D'abord, le risible affolement et la hargne à peine dissimulée de
certains professionnels de la parole, journalistes, syndicalistes et
hommes ou femmes politiques, qui n'ont vu dans ces manifestations de
chômeurs qu'une remise en cause intolérable de leurs intérêts
boutiquiers, de leur monopole de la parole autorisée sur l'"exclusion"
et le "drame national du chômage".

Confrontés à cette mobilisation inespérée, ces manipulateurs
professionnels, ces permanents des plateaux de télévision n'ont su y
voir qu'une "manipulation de la détresse", une "opération à visée
médiatique", l'illégitimité d'une "minorité" ou l'"illégalité" d'actions
pacifiques.

Ensuite, L'extension du mouvement et l'irruption sur la scène
médiatico-politique d'une minorité de chômeurs mobilisés: le premier
acquis du mouvement des chômeurs, c'est le mouvement lui-même (qui
contribue à détourner du Front national un électorat populaire
désorienté). Le mouvement des chômeurs, c'est-à-dire à la fois l'ébauche
d'une organisation collective et les conversions en chaîne dont elle est
le produit et qu'elle contribue à produire: de l'isolement, de la
dépression, de la honte, du ressentiment individuel, de la vindicte à
l'égard de boucs émissaires, à la mobilisation collective; de la
résignation, de la passivité, du repli sur soi, du silence, à la prise
de parole; de la déprime à la révolte du chômeur isolé au collectif de
chômeurs, de la misère à la colère. C'est ainsi que le slogan des
manifestants finit par se vérifier: "Qui sème la misère récolte la
colère."

Mais aussi, le rappel de quelques vérités essentielles des sociétés
néo-libérales, qu'avait fait surgir le mouvement de novembre-décembre
1995 et que les puissants apôtres de la "pensée Tietmeyer" s'évertuent à
dissimuler. A commencer par la relation indiscutable entre taux de
chômage et taux de profit. Les deux phénomènes - la consommation
effrénée des uns et la misère des autres - ne sont pas seulement
concomitants -pendant que les uns s'enrichissent en dormant, les autres
se paupérisent chaque jour un peu plus-, ils sont interdépendants: quand
la Bourse pavoise les chômeurs trinquent, L'enrichissement des uns a
partie liée avec la paupérisation des
autres.

Le chômage de masse reste en effet l'arme la plus efficace dont puisse
disposer le patronat pour imposer la stagnation ou la baisse des
salaires, L'intensification du travail, la dégradation des conditions de
travail, la précarisation, la flexibilité, la mise en place des
nouvelles formes de domination dans le travail et le démantèlement du
code du travail. Quand les firmes débauchent, par un de ces plans
sociaux annoncés à grand fracas par les médias, leurs actions flambent.
Quant on annonce un recul du chômage aux États-Unis, les cours baissent
à Wall Street. En France, 1997 a été l'année de tous les records pour la
Bourse de Paris.

Mais, surtout, le mouvement des chômeurs remet en cause les divisions
méthodiquement entretenues entre "bons" et "mauvais" pauvres, entre
exclus" et chômeurs, entre chômeurs et salariés.

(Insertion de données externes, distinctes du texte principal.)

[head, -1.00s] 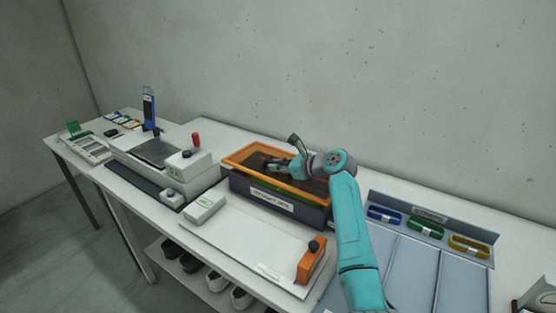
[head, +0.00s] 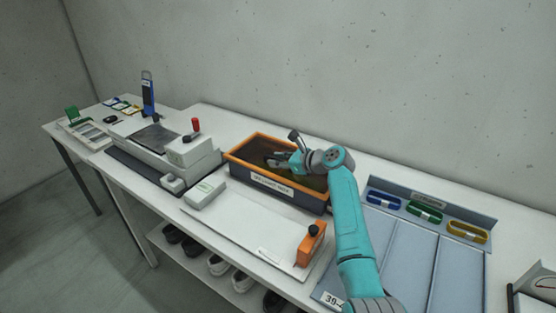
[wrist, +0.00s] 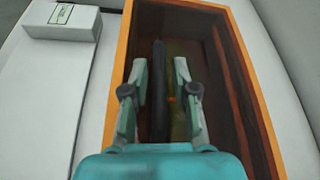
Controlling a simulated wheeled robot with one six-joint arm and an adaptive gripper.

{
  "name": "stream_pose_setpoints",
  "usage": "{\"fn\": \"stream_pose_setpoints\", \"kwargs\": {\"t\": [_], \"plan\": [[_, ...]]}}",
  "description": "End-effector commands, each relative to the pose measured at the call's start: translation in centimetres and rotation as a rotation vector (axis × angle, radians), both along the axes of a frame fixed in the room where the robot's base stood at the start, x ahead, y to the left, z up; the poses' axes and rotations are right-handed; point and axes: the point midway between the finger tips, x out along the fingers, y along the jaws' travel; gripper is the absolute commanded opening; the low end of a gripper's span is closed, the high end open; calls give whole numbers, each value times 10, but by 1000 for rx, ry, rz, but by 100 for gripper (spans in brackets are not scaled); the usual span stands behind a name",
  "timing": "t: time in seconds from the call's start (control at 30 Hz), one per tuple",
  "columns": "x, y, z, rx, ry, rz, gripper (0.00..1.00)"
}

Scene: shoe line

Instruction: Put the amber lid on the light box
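The amber lid (head: 243,143) has an orange frame and a dark see-through pane; it sits level on top of the dark light box (head: 303,199), with no clear gap showing. In the wrist view the lid's orange frame (wrist: 120,80) runs around the pane, and a dark bar-like handle (wrist: 160,100) stands in the middle. My gripper (head: 270,162) is low over the lid. In the wrist view its fingers (wrist: 160,62) are open, one on each side of the handle, with gaps showing beside it. The box's inside shows only dimly through the pane.
A white panel (head: 245,232) with an orange block (head: 309,245) lies in front of the box. A small white box (head: 205,192) and a grey-white machine (head: 190,151) stand left. A blue-grey rack (head: 408,245) with coloured pieces is right. A wall rises behind.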

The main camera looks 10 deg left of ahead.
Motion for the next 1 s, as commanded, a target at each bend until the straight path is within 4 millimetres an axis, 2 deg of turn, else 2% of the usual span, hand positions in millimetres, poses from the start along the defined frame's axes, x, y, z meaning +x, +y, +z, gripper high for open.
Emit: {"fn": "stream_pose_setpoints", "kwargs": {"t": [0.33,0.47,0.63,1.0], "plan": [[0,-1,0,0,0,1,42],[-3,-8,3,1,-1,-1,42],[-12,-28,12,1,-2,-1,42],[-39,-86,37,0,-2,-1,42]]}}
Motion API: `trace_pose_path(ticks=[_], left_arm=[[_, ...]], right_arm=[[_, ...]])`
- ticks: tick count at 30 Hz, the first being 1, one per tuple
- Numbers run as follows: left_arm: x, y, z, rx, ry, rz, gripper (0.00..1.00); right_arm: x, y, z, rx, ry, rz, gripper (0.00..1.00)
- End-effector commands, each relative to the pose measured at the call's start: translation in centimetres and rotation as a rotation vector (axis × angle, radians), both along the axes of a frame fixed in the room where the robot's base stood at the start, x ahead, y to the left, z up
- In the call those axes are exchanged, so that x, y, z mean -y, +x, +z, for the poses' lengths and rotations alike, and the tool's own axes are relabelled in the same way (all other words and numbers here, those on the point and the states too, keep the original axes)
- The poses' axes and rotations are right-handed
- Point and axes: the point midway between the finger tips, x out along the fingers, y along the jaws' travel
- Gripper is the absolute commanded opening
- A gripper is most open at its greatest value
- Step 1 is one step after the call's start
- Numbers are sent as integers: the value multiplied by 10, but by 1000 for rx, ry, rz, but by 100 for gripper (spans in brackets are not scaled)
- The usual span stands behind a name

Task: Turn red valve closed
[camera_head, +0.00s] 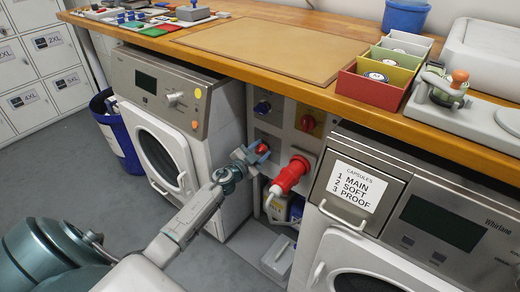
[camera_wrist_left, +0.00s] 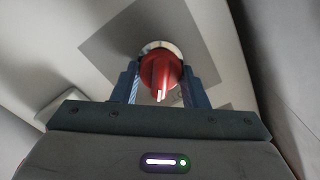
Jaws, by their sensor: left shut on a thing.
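The red valve (camera_wrist_left: 158,70) is a round red knob with a ridge grip and a white mark on the ridge. In the left wrist view it sits between the two blue fingers of my left gripper (camera_wrist_left: 160,84), with the white mark toward the bottom of the picture. In the head view my left gripper (camera_head: 256,153) is at the panel between the two washers, shut on the red valve (camera_head: 262,148), which is mostly hidden by the fingers. My right gripper is not in view.
On the panel (camera_head: 285,113) are a blue knob (camera_head: 262,107) above and a red knob (camera_head: 307,123) upper right. A large red plug (camera_head: 290,176) sticks out just right of my gripper. Washers stand on both sides, and the wooden counter (camera_head: 250,64) overhangs the panel.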

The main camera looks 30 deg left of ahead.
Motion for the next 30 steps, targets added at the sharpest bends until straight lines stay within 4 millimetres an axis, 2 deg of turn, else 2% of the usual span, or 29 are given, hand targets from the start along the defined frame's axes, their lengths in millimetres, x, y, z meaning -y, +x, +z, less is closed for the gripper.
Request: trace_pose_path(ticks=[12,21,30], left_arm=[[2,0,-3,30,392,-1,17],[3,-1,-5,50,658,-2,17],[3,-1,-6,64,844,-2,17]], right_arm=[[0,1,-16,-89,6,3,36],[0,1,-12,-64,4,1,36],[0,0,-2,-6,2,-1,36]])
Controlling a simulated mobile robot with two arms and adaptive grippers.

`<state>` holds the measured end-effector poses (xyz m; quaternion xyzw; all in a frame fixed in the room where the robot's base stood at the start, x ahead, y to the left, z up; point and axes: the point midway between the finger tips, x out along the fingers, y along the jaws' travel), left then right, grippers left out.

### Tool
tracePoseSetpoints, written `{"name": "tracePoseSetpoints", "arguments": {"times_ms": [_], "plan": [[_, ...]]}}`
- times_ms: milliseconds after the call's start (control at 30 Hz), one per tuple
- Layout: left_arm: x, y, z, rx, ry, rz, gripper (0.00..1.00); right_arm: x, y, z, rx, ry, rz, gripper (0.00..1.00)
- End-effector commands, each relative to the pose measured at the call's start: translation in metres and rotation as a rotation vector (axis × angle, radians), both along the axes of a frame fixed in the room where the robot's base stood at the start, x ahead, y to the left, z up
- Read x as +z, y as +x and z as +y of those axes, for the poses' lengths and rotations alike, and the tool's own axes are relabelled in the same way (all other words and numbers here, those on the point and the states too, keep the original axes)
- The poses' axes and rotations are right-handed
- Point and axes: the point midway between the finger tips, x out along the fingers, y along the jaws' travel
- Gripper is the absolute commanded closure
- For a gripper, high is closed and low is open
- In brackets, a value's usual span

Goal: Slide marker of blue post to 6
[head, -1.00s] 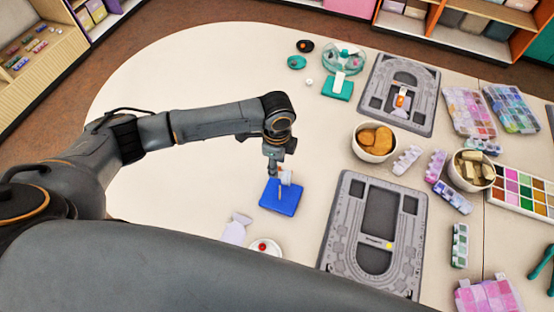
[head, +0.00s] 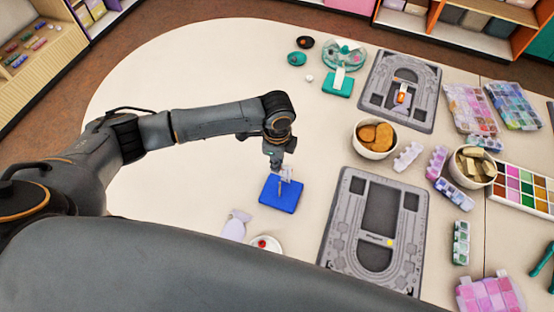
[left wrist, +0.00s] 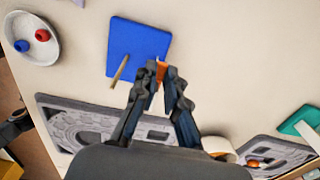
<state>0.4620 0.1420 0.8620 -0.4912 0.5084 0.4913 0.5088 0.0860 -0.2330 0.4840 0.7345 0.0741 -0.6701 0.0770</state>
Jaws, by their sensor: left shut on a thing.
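The blue post's flat blue base (head: 281,197) lies on the table in front of my left gripper (head: 277,167). A thin pale upright (left wrist: 119,72) rises from the base in the left wrist view. A small orange piece, seemingly the marker (left wrist: 161,72), shows between the fingertips of my left gripper (left wrist: 163,76), which is shut on it beside the upright. The fingers partly hide the piece. I cannot read any numbers on the post. My right gripper is not in view.
Grey bead boards (head: 339,211) (head: 424,107) lie to the right. A white dish with red and blue beads (left wrist: 20,48) and a lilac piece (head: 236,225) are near the base. A teal post (head: 337,87) stands farther back. The table left of the base is clear.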

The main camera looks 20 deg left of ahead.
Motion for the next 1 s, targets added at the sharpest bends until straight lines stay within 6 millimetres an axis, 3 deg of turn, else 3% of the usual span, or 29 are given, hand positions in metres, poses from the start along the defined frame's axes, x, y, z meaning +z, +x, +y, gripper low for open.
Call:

Même si la relation entre chômage et délinquance n'est pas mécanique,
nul ne peut ignorer aujourd'hui que les "violences urbaines" trouvent
leur origine dans le chômage, la précarité sociale généralisée et la
pauvreté de masse. Les condamnés "pour l'exemple" de Strasbourg, les
menaces de réouverture des maisons de correction ou de suppression des
allocations familiales aux parents "démissionnaires" des fauteurs de
troubles sont la face cachée de la politique de l'emploi néo-libérale.

A quand, avec Tony Blair, L'obligation faite aux jeunes chômeurs
d'accepter n'importe quel petit boulot et la substitution à
l'"Etat-providence" de l'"Etat sécuritaire" à la mode américaine ?

Parce qu'il oblige à voir qu'un chômeur est virtuellement un chômeur de
longue durée, et un chômeur de longue durée un exclu en sursis, que
l'exclusion de l'Unedic est aussi la condamnation à l'assistance, à
l'aide sociale, au caritatif, le mouvement des chômeurs remet en cause
la division entre "exclus" et "chômeurs": renvoyer les chômeurs au
bureau d'aide
sociale, c'est leur retirer leur statut de chômeur et les faire basculer
dans l'exclusion.

Mais il oblige à découvrir aussi et surtout qu'un salarié est un chômeur
virtuel, que la précarisation généralisée (en particulier des jeunes),
L'"insécurité sociale" organisée de tous ceux qui vivent sous la menace
d'un plan social, font de chaque salarié un chômeur en puissance.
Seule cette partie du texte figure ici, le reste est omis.